1.72 Three criteria have been consistently met throughout the project:
- The numbers of young people being referred to the project
- The numbers of young people completing partner courses
- The sharing of learning among the PDP partners
1.73 Eleven criteria have improved in the last year on previous performances
- Positive journeys made (with more than one partner utilised)
- Positive destinations reached
- Learning in terms of partner's own organisations
- Establishing partnership working
- Building relationships with local authorities
- PDAs using resources across the PDP partnership
- Having appropriate operational set-up
- Operational criteria: that the programme is set up and working
- Establishing the role of the Development Manager
- Building the influence of PDP at the frontline
- Independence of the PDP from other provision
1.74 Access to the PDP was one of the identified criteria for success which has always been met in overall project terms, but one Hub has struggled throughout to cope with the level of referrals although as has been noted elsewhere in this report, steps have now been taken to remedy this
1.75 By the end of the evaluation period, the PDP project had met or partially met all but one of the core criteria as set out in Appendix 3.
1.76 In addressing the final outcomes from the Contribution Analysis Framework we can see that the programme has reduced the likelihood of further anti-social behaviour for young people completing their journeys but there are a number of learning points:
1.77 PDA role versus partner programmes: relationships with PDAs have been highlighted by all young people taking part as very important and helpful and receive more positive reviews overall than other components of the programme. As has been noted in the literature it is often the relationships built that are of the most help in turning young people's lives around. It is hard to assess the relative influence of the role of one continuous worker versus the value of the diversionary activities themselves. It is also hard to assess to what extent young people continue to thrive after the support of the PDA is withdrawn
1.78 Influence of families and other external factors: The case studies in this report illustrate the very complex and disruptive circumstances young people referred to this project find themselves in. It can be very difficult to create and maintain positive relationships and the influence of their families, peers, or life events may interrupt or disrupt participation in the project through no fault of the PDP workers. It is hard to judge how long to keep following up a young person with whom the project has lost contact especially given the opportunity costs of working with other cases. For young women, becoming pregnant may mark the end of engagement with PDP, and for this group careful referral to other agencies may be important.
1.79 Partnership working: Multi-agency projects are complex and in this case partnership working took a long time to build. Towards the end of the project data demonstrates partnership gains in marketing and networking, achieving referrals and learning across the programme. Some of the partnership issues could have been avoided and others speeded up had there been a partnership agreement in place, more thought given early on to the partnership structures, and time to develop the partnership included in the project timeline. In the event, none of the partner organisations saw these tasks as a priority, causing mistakes, staff turnover and lost opportunities. By the end of the project these issues were resolved to good effect.

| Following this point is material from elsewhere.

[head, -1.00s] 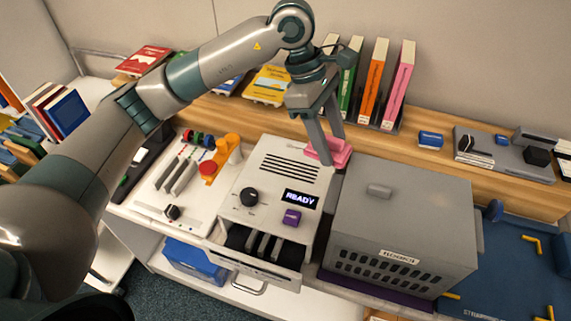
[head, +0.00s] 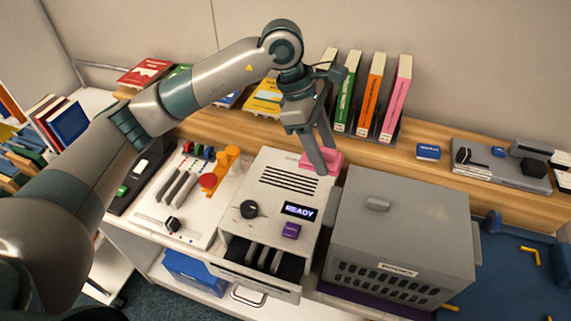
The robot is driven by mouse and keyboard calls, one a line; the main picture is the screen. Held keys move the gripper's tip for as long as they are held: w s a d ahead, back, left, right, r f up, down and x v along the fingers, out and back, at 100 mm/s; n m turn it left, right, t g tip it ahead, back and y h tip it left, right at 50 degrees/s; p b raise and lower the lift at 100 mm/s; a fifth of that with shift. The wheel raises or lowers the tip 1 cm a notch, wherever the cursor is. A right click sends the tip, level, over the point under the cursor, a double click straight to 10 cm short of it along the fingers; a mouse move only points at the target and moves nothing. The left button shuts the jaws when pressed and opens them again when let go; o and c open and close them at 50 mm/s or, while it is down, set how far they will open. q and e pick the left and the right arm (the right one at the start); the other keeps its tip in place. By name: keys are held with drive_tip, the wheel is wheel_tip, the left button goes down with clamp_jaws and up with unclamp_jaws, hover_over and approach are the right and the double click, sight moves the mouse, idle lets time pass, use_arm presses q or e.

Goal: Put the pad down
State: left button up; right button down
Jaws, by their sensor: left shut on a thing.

1.80 Further external factors impact on PDP: This project has been developed in the context of the on-going recession, increasing unemployment, especially for young people, and accompanying increased pressure on college and other training opportunities. For the young people that PDP seeks to support this posed especial challenges. The likelihood of getting into employment or training when competition is high is least likely for the most vulnerable young people in need of high levels of support. Realistic positive destinations for many PDP young people are more likely to be training than employment in the medium term until better economic times. This means that targets that may have seemed realistic at the start of the project need to be revised, and that partnerships with the private sector need to be entered into with extreme caution to avoid creating false expectations.